[Data from robot episodes]
※
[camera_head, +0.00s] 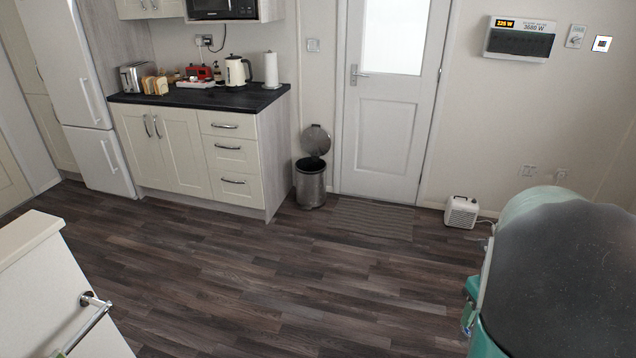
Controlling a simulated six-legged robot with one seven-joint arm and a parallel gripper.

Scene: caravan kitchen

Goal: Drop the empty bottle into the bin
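The bin (310,185) is a small grey metal cylinder on the floor, between the end of the kitchen cabinets and the door. Its round lid (316,140) is raised, so the dark opening at the top shows. The inside is too dark and small to make out. I see no bottle that I can pick out in this view. My gripper is not in view.
A dark counter (225,98) with appliances stands left of the bin. A striped mat (372,218) lies before the white door (388,135). A small heater (461,212) sits right. A white unit (55,290) with a rail is near left. Mid-floor is clear.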

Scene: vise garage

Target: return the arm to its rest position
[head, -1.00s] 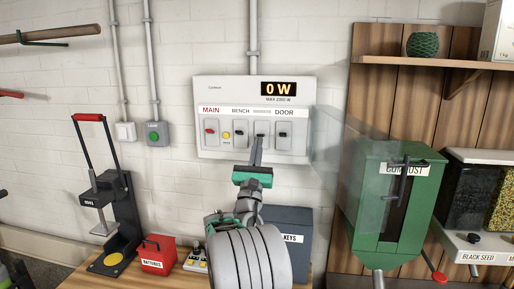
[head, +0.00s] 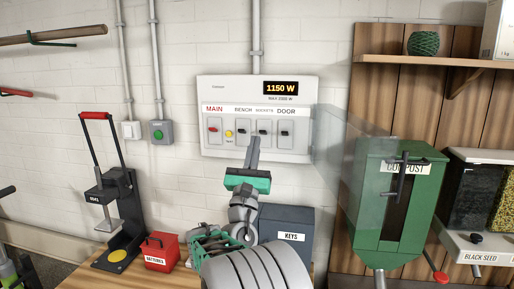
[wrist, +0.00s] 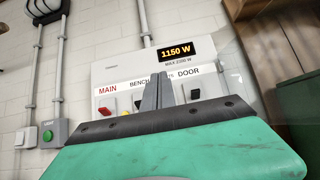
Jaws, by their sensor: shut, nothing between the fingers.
※
▶ _Direction_
Please write out the material from the line containing "Target: return the arm to its rest position" to its final line, both inclusive, exactly as it appears; pictures are not part of the copy.

▶ _Written answer_
Target: return the arm to its rest position
[head, -1.00s] 
[head, +0.00s] 
[wrist, +0.00s] 
Jaws, by their sensor: shut, nothing between the fingers.

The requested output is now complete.